We need to update the Readme/documenation, add support for domains/origins, and add any test cases I missed.

I really am hoping to convince you based on the metrics that defaulting to per datacenter is a bad idea. The cardinality explosion is so major, that if you have hundreds of active services you are going to swap yourself in metrics. Add this in to the cost of using domain and origin inspector and you are multiplying out yet again.

This is the type of breaking change that I feel would be beneficial to all users. Make them opt-in to datacenter metrics if they need that detail. I doubt most realise how costly it is and likely doesn't provide tangible benefits.

It's definitely a high-cardinality set of metrics and I'm sure there are other users like yourself that would benefit from the smaller set of aggregate-only metrics. But I also know users that rely on the per datacenter information so I am reluctant to make this breaking change.

Even if this is not the default I think we can add a prominent note in the README on using the new flag to reduce cardinality.

mikelorant commented 6 months ago

We need to update the Readme/documenation, add support for domains/origins, and add any test cases I missed.

Sounds like this is the path forward then.

Happy to help with copying the implementation and adding the same code to both origin and domain.

leklund commented 6 months ago

Happy to help with copying the implementation and adding the same code to both origin and domain.

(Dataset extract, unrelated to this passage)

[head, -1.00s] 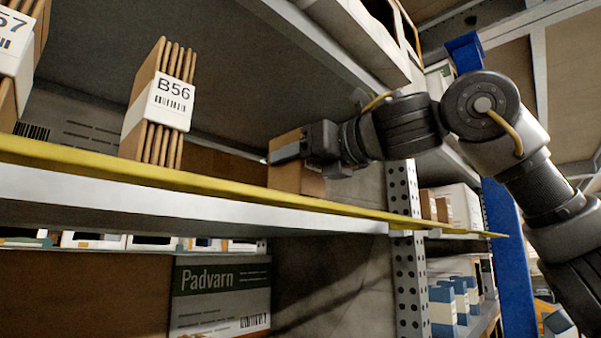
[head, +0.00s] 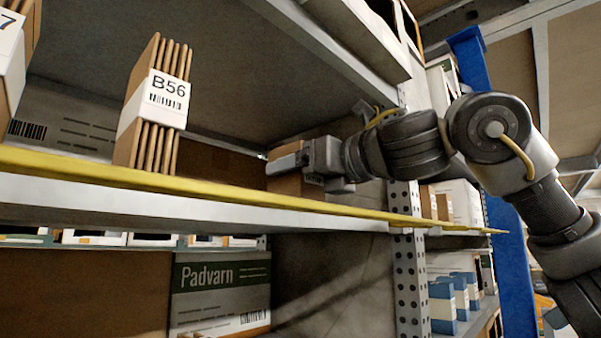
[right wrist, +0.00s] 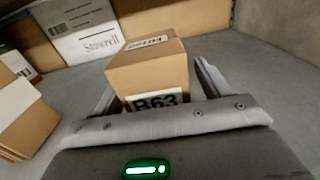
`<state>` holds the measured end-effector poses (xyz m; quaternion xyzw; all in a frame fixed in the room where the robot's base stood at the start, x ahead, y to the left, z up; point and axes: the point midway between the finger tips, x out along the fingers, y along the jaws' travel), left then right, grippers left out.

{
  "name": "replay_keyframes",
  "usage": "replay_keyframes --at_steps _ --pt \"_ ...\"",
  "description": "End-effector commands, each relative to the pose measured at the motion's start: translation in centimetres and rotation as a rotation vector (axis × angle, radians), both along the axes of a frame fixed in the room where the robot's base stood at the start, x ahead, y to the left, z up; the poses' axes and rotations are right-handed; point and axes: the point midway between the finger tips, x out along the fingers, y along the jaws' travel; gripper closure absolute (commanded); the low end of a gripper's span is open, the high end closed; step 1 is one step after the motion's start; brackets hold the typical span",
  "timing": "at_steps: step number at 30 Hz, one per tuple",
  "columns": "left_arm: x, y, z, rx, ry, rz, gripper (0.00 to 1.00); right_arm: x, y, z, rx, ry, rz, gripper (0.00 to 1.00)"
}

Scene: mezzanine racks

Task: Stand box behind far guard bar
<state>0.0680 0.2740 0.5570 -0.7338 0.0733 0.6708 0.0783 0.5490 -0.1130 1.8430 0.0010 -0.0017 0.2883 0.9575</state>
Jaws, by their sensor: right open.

Thank you, that would be great! Feel free to copy/modify what I quickly wrote and add it origins/domains.

mikelorant commented 6 months ago

Have created the initial pull requests to prepare for the feature:

168
169

I was then able to take your branch and extend it to add support for the domain and origin systems. I did some minor refactoring to reduce indentation and remove the global.

You can see the results on my feature/aggregate-only branch.

Be aware, this branch by itself does not pass unit tests until we merge #168. My plan is that once both #168 and #169 are merged, is to update this existing pull request with the code from that branch and NOT open a new pull request.